小说中每一个人物,大到主人公,小到偶尔出现的次要人物,都有各自的姓名,唯独文本中的一个主人公没有自己的真实姓名,然而这个主人公却结构着小说主体,是推动小说情节进展的核心人物,一度构成拉姆齐先生与儿子詹姆斯之间争夺的焦点,甚至是或明或暗影响着丽莉的精神选择走向,这个主人公就是没有自己名字,以丈夫名字命名的拉姆齐夫人。

有关拉姆齐夫人的历史,只是她自己在抱怨英国菜做得不好时回顾自己作为意大利母亲家族历史时有所提及,对具体的她作为一个个体生命的代表,拉姆齐夫人的真实姓名却一无所知,从始至终只是以拉姆齐先生的妻子“拉姆齐夫人”的符号呈现在整部小说中。从侧面反映了拉姆齐夫人作为人的独立主体性的缺失,依附于拉姆齐的存在。作为依附于拉姆齐的存在,拉姆齐夫人身上深刻打上了拉姆齐的烙印,她是拉姆齐在家庭生活中实际话语权威的代表,传递的是拉姆齐的声音,从人物登场之始就处于无声状态。

二、言语的规训

拉姆齐自我标榜的所谓勇敢、真实、毅力的品质通通都是建立在家庭这个局部范围内对妻儿的言语攻击之上,嘲弄妻子的烦恼、满意于儿子的失望、得意于自我的精确判断。拉姆齐通过言语压制、打击拉姆齐夫人,使得拉姆齐夫人自觉默认自己能力低下。不配给对方系鞋带的卑微处境,已经内化为拉姆齐夫人的精神内核,即使有了不满的感觉,“但她也绝不会允许自己用语言把它表达出来:她不喜欢感到她自己比她的丈夫优越,即使是在一刹那间也不行”[1]。拉姆齐夫人总是觉得拉姆齐对于世界更为重要:“大学需要他、人们需要他,他的讲座和著作极其重要”;“在他们两人之中,他是无可比拟的更为重要的一个;她对于世界的贡献,和他的贡献相比,是微不足道的”。[1]在拉姆齐的压制下,拉姆齐夫人已然失去表达自我的能力。不敢直接通过自己的声音表达她自己的真实想法,只得通过叙述者间接表达。拉姆齐夫人不敢真实表达自我,集中表现在对明天是否能到灯塔去这个问题的判断上。
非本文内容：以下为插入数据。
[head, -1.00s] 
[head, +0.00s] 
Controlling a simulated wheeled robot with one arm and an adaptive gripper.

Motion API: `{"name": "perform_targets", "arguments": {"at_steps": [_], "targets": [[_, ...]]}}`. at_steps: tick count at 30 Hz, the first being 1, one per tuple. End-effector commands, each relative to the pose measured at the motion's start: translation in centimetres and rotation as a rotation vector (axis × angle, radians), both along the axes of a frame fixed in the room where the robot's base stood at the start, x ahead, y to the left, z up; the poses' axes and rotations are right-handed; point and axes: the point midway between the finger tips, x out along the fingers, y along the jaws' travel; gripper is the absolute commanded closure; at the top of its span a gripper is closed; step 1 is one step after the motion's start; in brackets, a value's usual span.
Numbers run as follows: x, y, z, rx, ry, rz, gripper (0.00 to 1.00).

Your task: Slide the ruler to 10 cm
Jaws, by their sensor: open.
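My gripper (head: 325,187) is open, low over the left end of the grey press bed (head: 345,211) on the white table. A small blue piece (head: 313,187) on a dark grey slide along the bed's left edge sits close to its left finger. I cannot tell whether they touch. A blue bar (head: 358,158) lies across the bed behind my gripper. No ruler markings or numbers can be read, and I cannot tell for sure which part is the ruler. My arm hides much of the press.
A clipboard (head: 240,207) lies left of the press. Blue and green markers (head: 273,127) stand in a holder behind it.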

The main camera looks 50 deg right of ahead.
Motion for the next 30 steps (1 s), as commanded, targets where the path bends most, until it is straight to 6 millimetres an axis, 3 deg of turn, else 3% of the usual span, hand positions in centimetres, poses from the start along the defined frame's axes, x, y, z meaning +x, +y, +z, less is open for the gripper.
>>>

与拉姆齐、查尔士·塔斯莱等掷地有声的观点表述相反的是拉姆齐夫人表述自我时的不自然状态。在明天是否能到灯塔去这个问题上,拉姆齐夫人明显是站在儿子詹姆斯这边的。但她以一种微弱的语气在陈述“但是说不定明儿会天晴——我想天气会转晴的”[1],以否定的语气表达肯定之意,本身就削弱了肯定的意图。此外还对自己的观点加以补充说明:她自己觉得如此。同时一面还不耐烦的轻轻扭直她正在编织的袜子,通过借助这个小动作来掩饰她表达观念时的不自信。不像拉姆齐那样斩钉截铁的抛出自己的观点:“明天晴不了”,体现了拉姆齐夫人的迟疑心理:想反抗,但又害怕,只好以补充说明的形式加以呈现,以自我贬低的方式体现自身的智识低下,提醒大家这仅仅是她自己个人的看法,这是一种谦卑谨慎的表现,以此来获得掌控言语主动权一方的怜悯与谅解。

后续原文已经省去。